Learn from those experiences, then go right ahead.

Be unique, not part of the herd.
 
Update 2:



I decided to open up one of the speaker boxes, which was easy since the drivers were screwed in.


I had expected no crossovers in this unit, but there was a single capacitor for the tweeter. Like I said, I'm not a sound engineer. Anyway this means when I was measuring resistance from the speaker terminals, I was only measuring speaker resistance of the woofer.
This was 5.5 ohms taking account of the resistance of my meter leads. The tweeter was 6 ohms.
Since they are in parallel, the load seen by the amp is 2.87 ohms! This is quite low for a simple amp and impedance is close to DC resistance at around 100Hz.
Thus when I play that song at that point, there is a drop to a low bass frequency. Impedance can even drop more at low bass notes. So this would give a spike in current causing a lockout of the amp chip and the buck converter. At 1.7A.

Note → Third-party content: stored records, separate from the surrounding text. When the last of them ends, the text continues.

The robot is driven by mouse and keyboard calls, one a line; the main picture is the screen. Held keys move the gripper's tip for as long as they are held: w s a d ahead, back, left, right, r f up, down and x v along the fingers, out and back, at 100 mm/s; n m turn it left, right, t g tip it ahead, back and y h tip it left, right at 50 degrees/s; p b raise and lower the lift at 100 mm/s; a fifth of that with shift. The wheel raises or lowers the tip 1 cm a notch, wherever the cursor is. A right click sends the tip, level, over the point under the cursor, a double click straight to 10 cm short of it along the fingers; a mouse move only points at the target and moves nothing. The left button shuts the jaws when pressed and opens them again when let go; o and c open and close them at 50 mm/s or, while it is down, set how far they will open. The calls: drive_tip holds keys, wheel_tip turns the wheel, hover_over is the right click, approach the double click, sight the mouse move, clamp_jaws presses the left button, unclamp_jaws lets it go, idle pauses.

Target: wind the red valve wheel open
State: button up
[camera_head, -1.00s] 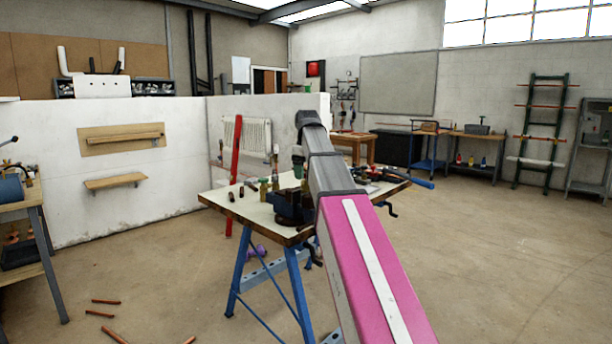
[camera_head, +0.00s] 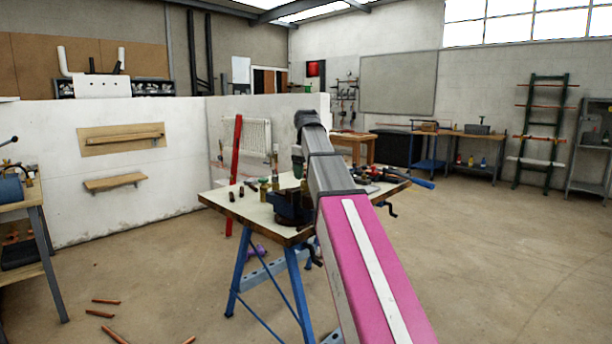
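I cannot make out a red valve wheel in the head view. A white radiator (camera_head: 250,135) hangs on the low white wall beyond the workbench, partly behind an upright red bar (camera_head: 236,160). My pink and grey arm reaches forward over the bench towards the radiator bay. Its far end is a dark grey joint, and my gripper is not visible beyond it. Whether the gripper is open or shut does not show.
A workbench on blue trestle legs (camera_head: 240,285) stands in the middle, its top (camera_head: 228,204) carrying a dark blue vice (camera_head: 290,208) and tools. Copper pipe offcuts (camera_head: 115,336) lie on the floor at lower left. The floor on the right is clear.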

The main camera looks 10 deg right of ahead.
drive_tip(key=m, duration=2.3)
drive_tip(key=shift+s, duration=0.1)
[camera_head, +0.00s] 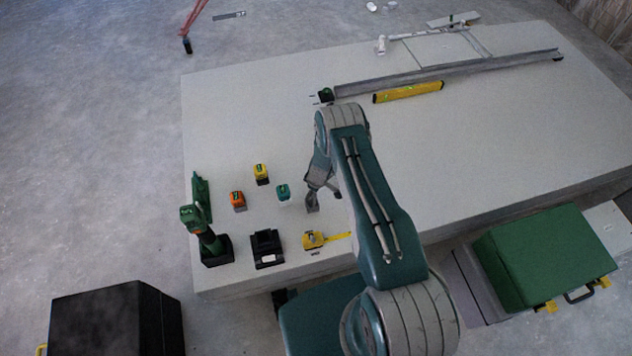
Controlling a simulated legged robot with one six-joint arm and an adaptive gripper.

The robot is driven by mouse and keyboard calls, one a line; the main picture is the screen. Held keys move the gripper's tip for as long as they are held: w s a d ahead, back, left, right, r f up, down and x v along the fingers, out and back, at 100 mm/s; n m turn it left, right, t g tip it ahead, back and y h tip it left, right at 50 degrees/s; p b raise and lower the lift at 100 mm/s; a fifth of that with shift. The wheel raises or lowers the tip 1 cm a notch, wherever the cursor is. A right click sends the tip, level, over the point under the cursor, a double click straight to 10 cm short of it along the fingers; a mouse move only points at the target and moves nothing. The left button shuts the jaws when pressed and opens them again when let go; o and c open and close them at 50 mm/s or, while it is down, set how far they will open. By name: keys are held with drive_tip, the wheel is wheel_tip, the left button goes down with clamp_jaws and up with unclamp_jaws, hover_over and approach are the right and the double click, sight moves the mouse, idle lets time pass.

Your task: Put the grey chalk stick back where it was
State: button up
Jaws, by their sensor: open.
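I cannot make out the grey chalk stick; it may be too small to tell or hidden by my arm. My gripper (312,206) is open, pointing down over the front left part of the pale panel (480,130). It is right of a small green-topped block (283,192) and above a yellow tape measure (314,240) in the picture. I cannot see anything held between its fingers.
Orange (238,200) and yellow (261,173) blocks, a green drill (207,232) and a black charger (267,247) stand left of my gripper. A yellow level (408,92) lies at the back.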

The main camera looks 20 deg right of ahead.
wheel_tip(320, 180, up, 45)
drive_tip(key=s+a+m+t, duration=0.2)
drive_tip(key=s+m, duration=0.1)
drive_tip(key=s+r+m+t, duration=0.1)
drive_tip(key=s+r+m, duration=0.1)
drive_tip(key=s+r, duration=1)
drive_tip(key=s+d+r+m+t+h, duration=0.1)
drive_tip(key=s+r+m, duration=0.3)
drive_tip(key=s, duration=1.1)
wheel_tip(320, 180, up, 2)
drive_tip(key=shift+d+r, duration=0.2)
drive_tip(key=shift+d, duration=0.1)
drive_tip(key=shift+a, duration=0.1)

I mentioned the overhead needed being between 6dB for music and 20dB for movies. This song needs quite a bit of overhead. I'm assuming 10dB for now.

This leads to the following insights which are new to me. At 25W per channel, since two drivers are in each box in parallel, of nearly equal resistance, each gets a max of 12.5W.
This is equivalent to about 10dB.
So, when the bass drops, I need that 10dB of gain to handle it.
At the volume set to 14 steps of 40, perhaps I am only getting 1W out.
The bass goes low and eats my overhead and the protection circuit cuts off the amp.
On other songs I can play them louder, more vocal-oriented songs mostly in the mids.


So overhead was my problem. I can more precisely test this by doing an "impedance sweep".


This informs me what amplifier power and characteristics I need whether I want to build or buy. It does depend on the media you want to consume or create.


So I could bi amp each channel if I want and put some crossovers in my boxes.


I think this was a cheap and fast way of getting a start in this hobby. A little experimentation goes a long way.